AS Protestant Reformed Churches we no longer present a united front as far as the truth is concerned.
And although it might probably be expected that no church in the world could stand for any length of time on the basis of such pure and strong Reformed truth as that which is represented by the Protestant Reformed Churches; and although, years ago, at an outing of our young people, I said that I conceived of the possibility that, if I lived long enough, I would be cast out once more; yet it cannot but be a cause of deep sorrow when, after so short a time, this departure from the pure basis of the Protestant Reformed truth becomes evident.
You probably consider me a pessimist.
But this I deny.
I am thoroughly convinced that God will preserve His Church through Jesus Christ our Lord even unto the end of the world, and that the gates of hell shall never overwhelm her. And in that faith no one can ever be a pessimist.
But, at the same time, I am also thoroughly convinced that Christ uses His Church as His battle host over against the powers of darkness, that His Church is where the Word of God is maintained and preached in all its purity, that the Protestant Reformed truth is the expression of that pure Word of God, and that exactly in the measure that we depart from the basis of that pure Protestant Reformed truth we lose our power as the battle host of Jehovah, and compromise with the enemy.
Recently there are indications of such compromise.
It is not necessary for me to point out those indications. You know as well as I do to what I am referring.
It is being said that some are emitting an entirely different sound from that which is blasted from the trumpet of those men that always stood for the Protestant Reformed truth, that the conception of the latter is not the doctrine of our churches, and that most of the Protestant Reformed do not think as they. And a conditional theology is being introduced the sound of which is surely foreign to our Protestant Reformed truth.
The statements to which I refer above have never been openly challenged, still less contradicted. And as long as they are not given the lie, I have no choice but accept them as true.
Are you surprised, then, that on this twenty-fifth anniversary, I rather mourn than celebrate with rejoicing?
But, I ask, what is the heritage of the Protestant Reformed Churches? Is there any part of the truth which they have emphasized and further developed in distinction from other Reformed Churches?
To this question some, perhaps most of us, will answer: the Protestant Reformed Churches deny the theory of common grace. And that is, of course, true. But that is a mere negative answer. And we must have something positive, No church can live by a mere negation.
Others will answer more positively: the Protestant Reformed Churches teach the doctrine of sovereign grace; and that is also true. But, after all, that is not their peculiar heritage and their particular contribution to Reformed theology. Do not all Reformed Churches believe, officially at least, the same truth? Do not even some Baptist churches confess this?
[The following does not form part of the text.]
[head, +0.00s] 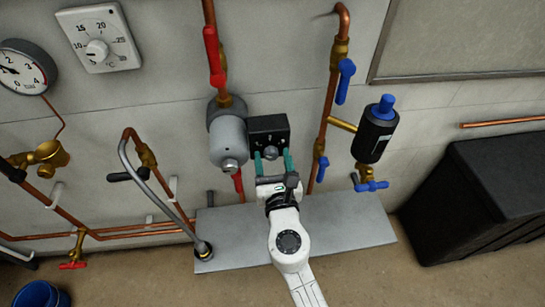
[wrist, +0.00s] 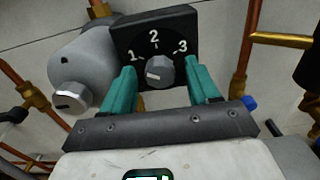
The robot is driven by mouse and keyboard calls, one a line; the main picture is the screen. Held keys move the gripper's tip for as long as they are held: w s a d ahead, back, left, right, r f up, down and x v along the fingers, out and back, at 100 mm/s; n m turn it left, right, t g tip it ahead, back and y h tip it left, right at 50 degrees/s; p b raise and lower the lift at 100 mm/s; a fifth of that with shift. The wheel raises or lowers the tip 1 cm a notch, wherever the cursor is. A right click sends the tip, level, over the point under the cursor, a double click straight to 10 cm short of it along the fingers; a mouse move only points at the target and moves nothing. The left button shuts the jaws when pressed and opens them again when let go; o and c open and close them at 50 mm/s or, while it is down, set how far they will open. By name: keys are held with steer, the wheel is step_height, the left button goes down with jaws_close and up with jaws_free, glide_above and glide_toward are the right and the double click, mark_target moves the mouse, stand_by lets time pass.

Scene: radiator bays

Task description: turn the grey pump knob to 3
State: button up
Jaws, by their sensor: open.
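The grey pump knob (wrist: 160,71) sits on a black box face with the marks 1, 2 and 3. Its white line lies to the left, roughly on the side of the 1. The knob also shows in the head view (head: 270,152), on the black box (head: 268,128) beside the grey pump body (head: 228,137). My gripper (head: 272,158) is open, with one teal finger on each side of the knob. In the wrist view my gripper (wrist: 160,80) shows a gap between each finger and the knob. Whether the fingertips reach the knob's depth I cannot tell.
Copper pipes with a red lever (head: 214,55) and a blue lever (head: 345,80) flank the pump. A black cylinder with a blue cap (head: 375,132) is to the right. A grey hose (head: 150,190) and a thermostat dial (head: 98,46) are left. A black bin (head: 490,200) stands right.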

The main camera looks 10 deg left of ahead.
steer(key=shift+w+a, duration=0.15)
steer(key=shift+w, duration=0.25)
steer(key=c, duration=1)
It may be true that the Protestant Reformed Churches lay more emphasis upon this truth than other Reformed churches, but it cannot be said that the doctrine of sovereign grace is their peculiar heritage.
If you ask me what is the most peculiar treasure of the Protestant Reformed Churches, I answer without any hesitation: their peculiar view of the covenant.
And what is their particular conception?
It stands closely connected with their denial of common grace, and with their emphasis on the doctrine of election and reprobation.
Moreover, it emphasizes and carries out the organic idea.
Briefly stated, it teaches that God realizes His eternal covenant of friendship, in Christ, the Firstborn of every creature and the First begotten of the dead, organically, and antithetically along the lines of election and reprobation, and in connection with the organic development of all things.
That is, in a nutshell, the peculiar Protestant Reformed heritage.
He that has been captivated by this beautiful Reformed truth must have nothing of anything that smacks like Heynsian theology, nor will he ever retrogress into a traditional conditional theology.
But rather than go backward, he will go forward and continue to develop the pure Protestant Reformed truth of God’s eternal covenant.
To do this is the specific calling of the Protestant Reformed Churches.
Failure to do this is our death. It is the end of our distinctive existence.
And that is the reason why, under the present circumstances, I cannot wholeheartedly join in with the joy of celebration.